The leaders of the world have come and gone and we’re still getting nowhere with this global-warming business, and I totally blame Rudolph.
Here in Portland, we’ve had this big uproar over a large neon sign downtown. There’s a white stag on it from back when it was owned by the White Stag clothing company. At some point, someone plonked a red bulb on its nose for the Christmas season. People loved it; they went all gooey inside over it. When the sign changed hands, the new owners were prevailed upon to keep the stag, even though they sold china, just so Portland could still have its nose. I mean, folks were getting upset. This was messing with tradition. The stag stayed. Then a few years later the sign changed hands again and holy hell broke loose over the possibility that the stag would be lost. A city commissioner, taking a break from that tiresome schools-funding issue, proposed that the city buy the sign for $65,000 just so that Portland might never suffer a lack of seasonally adorned deer. Because it’s always been there.
Well, actually, the stag dates to 1969, when it replaced a White Satin sugar sign. I still remember the fuss when the china people bought the sign. Perhaps I’m in denial, but I find it sort of annoying that anything could be thought of as a sacrosanct tradition that isn’t even as old as I am. But that’s the nature of people. We believe in our traditions so strongly that we’ll eat stuff we don’t even like as long as it’s traditional. Norwegians scarf down lutefisk at Christmas as though it didn’t taste like something a crab would spit out. They say they like it, but they couldn’t possibly mean it.

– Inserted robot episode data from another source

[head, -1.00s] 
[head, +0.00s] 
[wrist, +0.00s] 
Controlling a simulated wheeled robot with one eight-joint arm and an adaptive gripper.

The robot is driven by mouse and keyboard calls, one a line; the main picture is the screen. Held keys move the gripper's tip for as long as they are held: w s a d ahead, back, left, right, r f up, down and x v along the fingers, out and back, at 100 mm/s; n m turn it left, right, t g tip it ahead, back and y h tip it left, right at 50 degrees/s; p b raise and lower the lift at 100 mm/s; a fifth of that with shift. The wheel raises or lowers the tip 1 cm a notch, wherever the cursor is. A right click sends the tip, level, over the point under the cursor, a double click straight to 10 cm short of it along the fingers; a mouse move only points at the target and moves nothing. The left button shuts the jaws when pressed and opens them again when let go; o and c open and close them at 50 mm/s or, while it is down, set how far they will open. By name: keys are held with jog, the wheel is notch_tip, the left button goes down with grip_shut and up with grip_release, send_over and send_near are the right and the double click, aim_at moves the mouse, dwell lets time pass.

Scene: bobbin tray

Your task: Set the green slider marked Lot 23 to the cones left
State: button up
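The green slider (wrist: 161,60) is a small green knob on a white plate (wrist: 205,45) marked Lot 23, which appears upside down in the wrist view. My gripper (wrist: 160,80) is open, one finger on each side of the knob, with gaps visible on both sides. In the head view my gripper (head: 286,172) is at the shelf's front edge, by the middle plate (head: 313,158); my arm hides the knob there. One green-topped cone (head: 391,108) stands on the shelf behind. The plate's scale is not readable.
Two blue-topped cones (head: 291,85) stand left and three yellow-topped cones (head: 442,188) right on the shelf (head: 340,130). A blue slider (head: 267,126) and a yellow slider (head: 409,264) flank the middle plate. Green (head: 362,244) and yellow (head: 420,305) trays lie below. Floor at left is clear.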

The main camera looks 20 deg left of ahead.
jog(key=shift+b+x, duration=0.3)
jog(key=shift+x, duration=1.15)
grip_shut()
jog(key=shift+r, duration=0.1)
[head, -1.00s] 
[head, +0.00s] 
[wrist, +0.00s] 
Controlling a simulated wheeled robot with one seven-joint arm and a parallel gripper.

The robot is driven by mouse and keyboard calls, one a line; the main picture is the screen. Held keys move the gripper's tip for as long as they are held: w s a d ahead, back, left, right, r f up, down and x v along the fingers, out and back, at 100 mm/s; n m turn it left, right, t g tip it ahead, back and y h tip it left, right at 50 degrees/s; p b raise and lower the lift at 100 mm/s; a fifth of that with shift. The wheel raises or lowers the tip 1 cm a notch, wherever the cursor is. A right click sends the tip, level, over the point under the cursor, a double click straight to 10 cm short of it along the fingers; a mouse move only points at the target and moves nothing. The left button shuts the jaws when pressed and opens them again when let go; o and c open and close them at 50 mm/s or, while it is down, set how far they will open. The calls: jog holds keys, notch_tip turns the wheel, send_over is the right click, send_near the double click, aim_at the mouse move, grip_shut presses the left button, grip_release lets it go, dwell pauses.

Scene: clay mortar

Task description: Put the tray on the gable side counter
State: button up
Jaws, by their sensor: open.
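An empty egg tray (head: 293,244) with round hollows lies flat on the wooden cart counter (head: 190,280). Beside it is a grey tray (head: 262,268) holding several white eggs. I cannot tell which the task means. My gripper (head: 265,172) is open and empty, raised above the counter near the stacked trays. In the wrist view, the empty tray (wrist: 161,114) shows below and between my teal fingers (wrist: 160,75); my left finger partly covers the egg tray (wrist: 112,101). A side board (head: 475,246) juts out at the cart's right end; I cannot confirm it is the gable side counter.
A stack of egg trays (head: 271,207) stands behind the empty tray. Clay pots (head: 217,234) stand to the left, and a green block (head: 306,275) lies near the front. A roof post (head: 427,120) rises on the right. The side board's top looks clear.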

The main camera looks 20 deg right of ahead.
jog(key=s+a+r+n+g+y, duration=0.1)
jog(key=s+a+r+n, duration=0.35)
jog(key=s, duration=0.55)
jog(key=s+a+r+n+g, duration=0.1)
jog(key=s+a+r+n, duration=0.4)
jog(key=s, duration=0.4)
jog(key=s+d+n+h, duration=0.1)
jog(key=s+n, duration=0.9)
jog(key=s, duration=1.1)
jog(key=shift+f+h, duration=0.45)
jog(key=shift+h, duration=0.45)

Even a child as young as three is capable of claiming traditions, stamping her feet and insisting on the same birthday cake she’s had her whole life. Our perspective tends to be limited by our own experience entirely. The actual song Rudolph the Red-Nosed Reindeer, for instance, is older than me by four years, so that’s a solid tradition. Because–write this down–history began when I was born.
That’s where the global warming comes in. We are either faced with the likelihood of a man-made cataclysmic change in climate which can only be averted by a serious global application of political will, or it’s all a bunch of hooey concocted by a conspiracy of 99% of the world’s scientists who don’t think they could get a grant otherwise.

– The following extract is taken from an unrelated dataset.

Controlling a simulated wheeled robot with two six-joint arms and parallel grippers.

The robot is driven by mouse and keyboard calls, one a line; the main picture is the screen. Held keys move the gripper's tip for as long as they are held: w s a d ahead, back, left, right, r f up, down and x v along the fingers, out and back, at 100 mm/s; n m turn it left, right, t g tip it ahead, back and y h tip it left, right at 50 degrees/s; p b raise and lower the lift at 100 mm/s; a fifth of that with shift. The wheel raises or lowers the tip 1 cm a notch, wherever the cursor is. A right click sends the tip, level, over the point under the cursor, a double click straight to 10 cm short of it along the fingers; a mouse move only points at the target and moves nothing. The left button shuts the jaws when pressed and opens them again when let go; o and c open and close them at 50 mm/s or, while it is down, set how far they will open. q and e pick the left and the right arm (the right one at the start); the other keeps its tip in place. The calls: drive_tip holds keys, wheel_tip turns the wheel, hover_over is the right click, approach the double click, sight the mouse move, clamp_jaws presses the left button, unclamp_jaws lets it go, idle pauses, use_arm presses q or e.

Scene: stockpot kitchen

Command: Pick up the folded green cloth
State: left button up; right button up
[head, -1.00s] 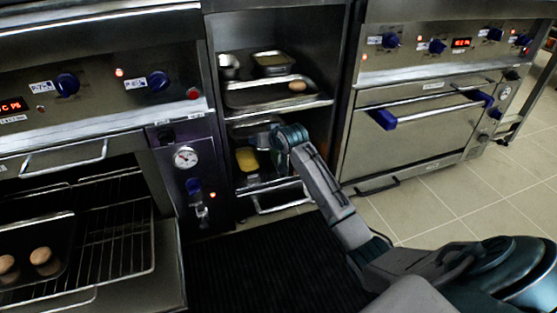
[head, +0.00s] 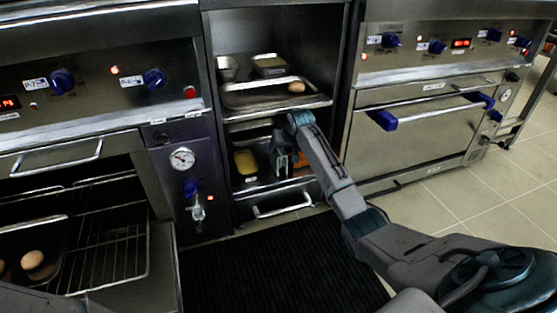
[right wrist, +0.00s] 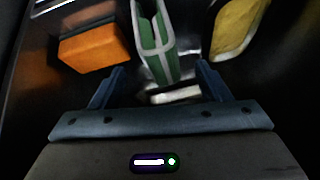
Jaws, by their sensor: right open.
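The folded green cloth (right wrist: 154,42) has pale stripes and stands in the middle of the right wrist view, with its lower end between my fingertips. My right gripper (right wrist: 160,70) is open, with one finger on each side of the cloth's near end and visible gaps to it. In the head view my right gripper (head: 283,152) reaches into the lower shelf of the open cabinet. The cloth is mostly hidden there behind the gripper. My left gripper is not in view.
An orange block (right wrist: 92,48) lies left of the cloth, and a yellow item (right wrist: 240,27) lies to its right in the wrist view. A tray (head: 250,101) with a brown egg-like item sits on the shelf above. Cabinet walls close in on both sides.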

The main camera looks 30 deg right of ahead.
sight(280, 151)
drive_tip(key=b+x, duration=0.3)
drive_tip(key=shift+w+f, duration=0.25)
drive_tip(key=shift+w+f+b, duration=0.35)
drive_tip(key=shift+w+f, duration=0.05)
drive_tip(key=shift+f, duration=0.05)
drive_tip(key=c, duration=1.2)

That is the view promoted by James Inhofe (R), a petroleum-based senator from Oklahoma, who reminds us that just a couple weeks ago we were all complaining about how chilly it was. In other words, this is just another he-said, everybody-else-in-the-world said situation. And if so, who should we believe?
Here’s an even better question. Why would scientifically illiterate people bet the ranch–all the ranches–that the world’s scientists are collectively goofing on us?

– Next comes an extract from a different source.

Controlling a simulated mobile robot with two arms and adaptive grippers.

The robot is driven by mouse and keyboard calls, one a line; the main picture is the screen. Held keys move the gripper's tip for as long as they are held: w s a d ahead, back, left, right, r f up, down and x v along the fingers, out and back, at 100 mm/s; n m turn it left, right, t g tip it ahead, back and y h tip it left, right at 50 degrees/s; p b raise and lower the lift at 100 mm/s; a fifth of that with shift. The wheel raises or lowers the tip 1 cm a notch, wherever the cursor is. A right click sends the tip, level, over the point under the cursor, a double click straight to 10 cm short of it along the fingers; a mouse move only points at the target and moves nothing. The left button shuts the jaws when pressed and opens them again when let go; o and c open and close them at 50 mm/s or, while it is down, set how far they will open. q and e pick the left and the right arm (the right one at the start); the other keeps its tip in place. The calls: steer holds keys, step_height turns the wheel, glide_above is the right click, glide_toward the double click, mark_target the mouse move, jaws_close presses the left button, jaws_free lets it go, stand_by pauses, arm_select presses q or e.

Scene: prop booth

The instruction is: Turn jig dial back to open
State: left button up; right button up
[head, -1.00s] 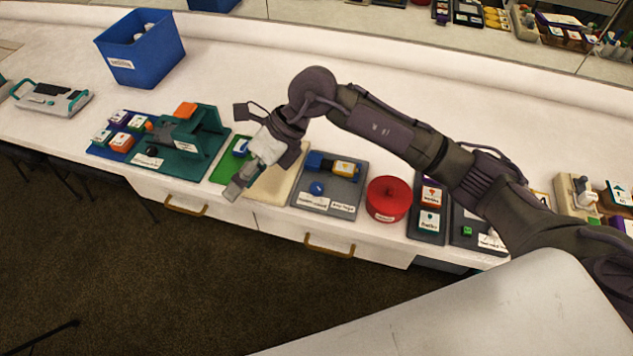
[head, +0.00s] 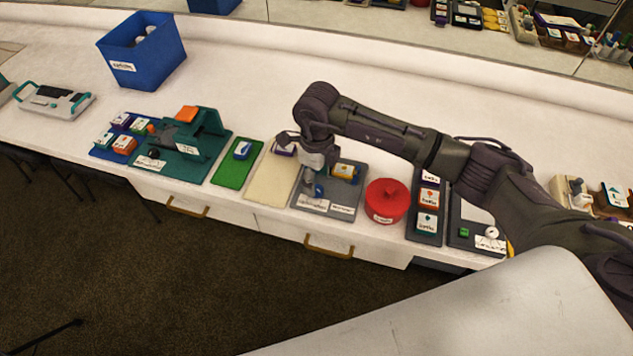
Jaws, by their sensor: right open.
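My right gripper (head: 309,183) points down over the grey board (head: 345,208), with its fingers close to a blue round knob (head: 319,190) there. It is open, and I cannot tell whether it touches the knob. A teal jig (head: 205,150) with a raised block and a white label stands further left on the counter. A small black dial (head: 153,154) sits at the front left of its base, well away from the gripper. The dial's setting is too small to read. My left gripper is not in view.
A green mat (head: 232,172) and a cream mat (head: 270,180) lie between jig and grey board. A red lidded pot (head: 386,203) stands right of the board. A blue bin (head: 145,62) is at the back left. The counter behind the boards is mostly clear.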

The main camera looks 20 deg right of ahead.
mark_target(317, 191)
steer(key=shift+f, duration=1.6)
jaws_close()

We living things are all bundles of stored energy, although just between you and me, some of us are dimmer than others. But let’s say we pile up mountains of organic material, just like us and maybe several continent-sized expanses of swamp; say we do that for thousands and thousands of years, and then say we press it into a concentrated sludge for a hundred million more years. Now, what say we then suck it up and set it all on fire in a few decades. Why wouldn’t we think this might have an effect on the atmospheric status quo?
Why, because all we know is that for our entire lives–forever, in other words–we’ve been able to get in our cars and roar off to the grocery store five blocks away and buy a banana that grew halfway around the planet. It’s natural. Isn’t it? Two hundred years after Lewis and Clark, we stand in line preparing to take a cross-country trip that will last six hours and whine about having to take our shoes off. In fifty years, some kid will be waiting inside the human teleporter and he’ll smack the side and say “Come onnnn.” That’s how we are. We have no concept of how unusual fossil fuel is and how special our tiny sliver of history is. Nope. All of this is totally normal. Not only that, but it’s our birthright. If we were not meant to sit around in shorts and a tube top watching TV in the middle of the winter, God wouldn’t have put all that oil and coal out there for us.
And we feel it is somehow our due that, after another terrific scare, the nose on the White Stag sign lit up once again this year according to sacred tradition, right on time, a week before Thanksgiving.